Recorded robot episodes:
☆ ☆ ☆ ☆ ☆
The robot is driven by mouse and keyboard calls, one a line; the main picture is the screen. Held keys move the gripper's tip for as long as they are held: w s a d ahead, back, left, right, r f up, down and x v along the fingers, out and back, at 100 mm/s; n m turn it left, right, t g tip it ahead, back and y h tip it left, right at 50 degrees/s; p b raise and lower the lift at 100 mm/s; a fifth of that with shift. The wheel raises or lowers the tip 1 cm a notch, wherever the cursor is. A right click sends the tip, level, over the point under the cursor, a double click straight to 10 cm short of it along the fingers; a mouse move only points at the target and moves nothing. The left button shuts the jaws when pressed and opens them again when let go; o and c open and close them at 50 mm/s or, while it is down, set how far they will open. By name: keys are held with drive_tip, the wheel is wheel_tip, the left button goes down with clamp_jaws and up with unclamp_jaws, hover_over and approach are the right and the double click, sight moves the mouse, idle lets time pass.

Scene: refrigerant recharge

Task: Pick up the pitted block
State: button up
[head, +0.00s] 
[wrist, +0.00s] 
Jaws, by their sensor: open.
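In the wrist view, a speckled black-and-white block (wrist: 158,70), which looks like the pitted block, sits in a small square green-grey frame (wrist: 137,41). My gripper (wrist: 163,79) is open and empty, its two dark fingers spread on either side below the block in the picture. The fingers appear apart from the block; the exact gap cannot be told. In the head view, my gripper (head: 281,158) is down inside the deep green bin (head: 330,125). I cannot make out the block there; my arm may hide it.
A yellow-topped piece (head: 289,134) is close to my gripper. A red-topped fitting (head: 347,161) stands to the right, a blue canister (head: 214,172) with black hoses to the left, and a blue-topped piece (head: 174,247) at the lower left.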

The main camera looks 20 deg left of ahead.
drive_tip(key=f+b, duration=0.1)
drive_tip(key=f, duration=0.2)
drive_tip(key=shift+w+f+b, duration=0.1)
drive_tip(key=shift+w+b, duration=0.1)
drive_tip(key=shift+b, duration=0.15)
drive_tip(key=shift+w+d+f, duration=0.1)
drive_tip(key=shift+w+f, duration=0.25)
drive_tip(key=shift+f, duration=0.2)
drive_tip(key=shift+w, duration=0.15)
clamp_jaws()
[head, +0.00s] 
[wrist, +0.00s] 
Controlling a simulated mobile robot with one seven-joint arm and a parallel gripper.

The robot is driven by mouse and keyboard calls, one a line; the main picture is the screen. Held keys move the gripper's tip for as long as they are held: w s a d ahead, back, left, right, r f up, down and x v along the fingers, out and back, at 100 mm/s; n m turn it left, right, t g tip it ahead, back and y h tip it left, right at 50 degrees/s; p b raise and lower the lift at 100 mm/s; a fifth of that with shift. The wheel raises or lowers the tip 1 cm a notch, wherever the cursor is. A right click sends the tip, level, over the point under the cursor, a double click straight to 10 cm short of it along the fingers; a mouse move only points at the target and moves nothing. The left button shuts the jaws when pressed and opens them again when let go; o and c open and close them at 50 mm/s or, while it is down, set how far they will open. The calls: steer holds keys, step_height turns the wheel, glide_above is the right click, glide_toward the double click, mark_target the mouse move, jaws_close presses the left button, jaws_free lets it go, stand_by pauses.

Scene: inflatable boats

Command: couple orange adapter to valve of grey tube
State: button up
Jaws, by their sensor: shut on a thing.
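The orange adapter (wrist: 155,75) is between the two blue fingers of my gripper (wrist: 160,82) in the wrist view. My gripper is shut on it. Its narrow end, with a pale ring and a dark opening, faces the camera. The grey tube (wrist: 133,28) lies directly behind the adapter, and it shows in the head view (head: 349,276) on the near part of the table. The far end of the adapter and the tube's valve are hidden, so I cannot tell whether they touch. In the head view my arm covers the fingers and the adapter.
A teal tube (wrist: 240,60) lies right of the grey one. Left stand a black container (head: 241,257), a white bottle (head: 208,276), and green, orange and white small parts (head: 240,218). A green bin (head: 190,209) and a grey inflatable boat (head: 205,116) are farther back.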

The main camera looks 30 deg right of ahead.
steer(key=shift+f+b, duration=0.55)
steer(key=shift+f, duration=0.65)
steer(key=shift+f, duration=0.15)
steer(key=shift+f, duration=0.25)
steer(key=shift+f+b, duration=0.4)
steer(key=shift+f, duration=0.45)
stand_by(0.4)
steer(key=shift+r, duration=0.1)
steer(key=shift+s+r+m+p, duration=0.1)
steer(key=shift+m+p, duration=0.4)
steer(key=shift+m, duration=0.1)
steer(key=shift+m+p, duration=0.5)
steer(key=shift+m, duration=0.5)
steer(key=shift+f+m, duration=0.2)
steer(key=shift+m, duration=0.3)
☆ ☆ ☆ ☆ ☆
Output the listing above exactly as it appears.

- SOLVED EXERCISE -
The robot is driven by mouse and keyboard calls, one a line; the main picture is the screen. Held keys move the gripper's tip for as long as they are held: w s a d ahead, back, left, right, r f up, down and x v along the fingers, out and back, at 100 mm/s; n m turn it left, right, t g tip it ahead, back and y h tip it left, right at 50 degrees/s; p b raise and lower the lift at 100 mm/s; a fifth of that with shift. The wheel raises or lowers the tip 1 cm a notch, wherever the cursor is. A right click sends the tip, level, over the point under the cursor, a double click straight to 10 cm short of it along the fingers; a mouse move only points at the target and moves nothing. The left button shuts the jaws when pressed and opens them again when let go; o and c open and close them at 50 mm/s or, while it is down, set how far they will open. By name: keys are held with drive_tip, the wheel is wheel_tip, the left button goes down with clamp_jaws and up with unclamp_jaws, hover_over and approach are the right and the double click, sight moves the mouse, idle lets time pass.

Scene: refrigerant recharge

Task: Pick up the pitted block
State: button up
[head, +0.00s] 
[wrist, +0.00s] 
Jaws, by their sensor: open.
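In the wrist view, a speckled black-and-white block (wrist: 158,70), which looks like the pitted block, sits in a small square green-grey frame (wrist: 137,41). My gripper (wrist: 163,79) is open and empty, its two dark fingers spread on either side below the block in the picture. The fingers appear apart from the block; the exact gap cannot be told. In the head view, my gripper (head: 281,158) is down inside the deep green bin (head: 330,125). I cannot make out the block there; my arm may hide it.
A yellow-topped piece (head: 289,134) is close to my gripper. A red-topped fitting (head: 347,161) stands to the right, a blue canister (head: 214,172) with black hoses to the left, and a blue-topped piece (head: 174,247) at the lower left.

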The main camera looks 20 deg left of ahead.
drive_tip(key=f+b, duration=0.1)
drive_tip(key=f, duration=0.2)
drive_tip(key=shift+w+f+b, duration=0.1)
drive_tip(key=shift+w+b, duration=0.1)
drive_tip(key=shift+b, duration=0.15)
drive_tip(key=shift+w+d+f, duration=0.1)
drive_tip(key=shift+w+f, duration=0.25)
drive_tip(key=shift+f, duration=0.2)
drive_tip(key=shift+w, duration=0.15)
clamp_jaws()
[head, +0.00s] 
[wrist, +0.00s] 
Controlling a simulated mobile robot with one seven-joint arm and a parallel gripper.

The robot is driven by mouse and keyboard calls, one a line; the main picture is the screen. Held keys move the gripper's tip for as long as they are held: w s a d ahead, back, left, right, r f up, down and x v along the fingers, out and back, at 100 mm/s; n m turn it left, right, t g tip it ahead, back and y h tip it left, right at 50 degrees/s; p b raise and lower the lift at 100 mm/s; a fifth of that with shift. The wheel raises or lowers the tip 1 cm a notch, wherever the cursor is. A right click sends the tip, level, over the point under the cursor, a double click straight to 10 cm short of it along the fingers; a mouse move only points at the target and moves nothing. The left button shuts the jaws when pressed and opens them again when let go; o and c open and close them at 50 mm/s or, while it is down, set how far they will open. The calls: steer holds keys, step_height turns the wheel, glide_above is the right click, glide_toward the double click, mark_target the mouse move, jaws_close presses the left button, jaws_free lets it go, stand_by pauses.

Scene: inflatable boats

Command: couple orange adapter to valve of grey tube
State: button up
Jaws, by their sensor: shut on a thing.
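The orange adapter (wrist: 155,75) is between the two blue fingers of my gripper (wrist: 160,82) in the wrist view. My gripper is shut on it. Its narrow end, with a pale ring and a dark opening, faces the camera. The grey tube (wrist: 133,28) lies directly behind the adapter, and it shows in the head view (head: 349,276) on the near part of the table. The far end of the adapter and the tube's valve are hidden, so I cannot tell whether they touch. In the head view my arm covers the fingers and the adapter.
A teal tube (wrist: 240,60) lies right of the grey one. Left stand a black container (head: 241,257), a white bottle (head: 208,276), and green, orange and white small parts (head: 240,218). A green bin (head: 190,209) and a grey inflatable boat (head: 205,116) are farther back.

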The main camera looks 30 deg right of ahead.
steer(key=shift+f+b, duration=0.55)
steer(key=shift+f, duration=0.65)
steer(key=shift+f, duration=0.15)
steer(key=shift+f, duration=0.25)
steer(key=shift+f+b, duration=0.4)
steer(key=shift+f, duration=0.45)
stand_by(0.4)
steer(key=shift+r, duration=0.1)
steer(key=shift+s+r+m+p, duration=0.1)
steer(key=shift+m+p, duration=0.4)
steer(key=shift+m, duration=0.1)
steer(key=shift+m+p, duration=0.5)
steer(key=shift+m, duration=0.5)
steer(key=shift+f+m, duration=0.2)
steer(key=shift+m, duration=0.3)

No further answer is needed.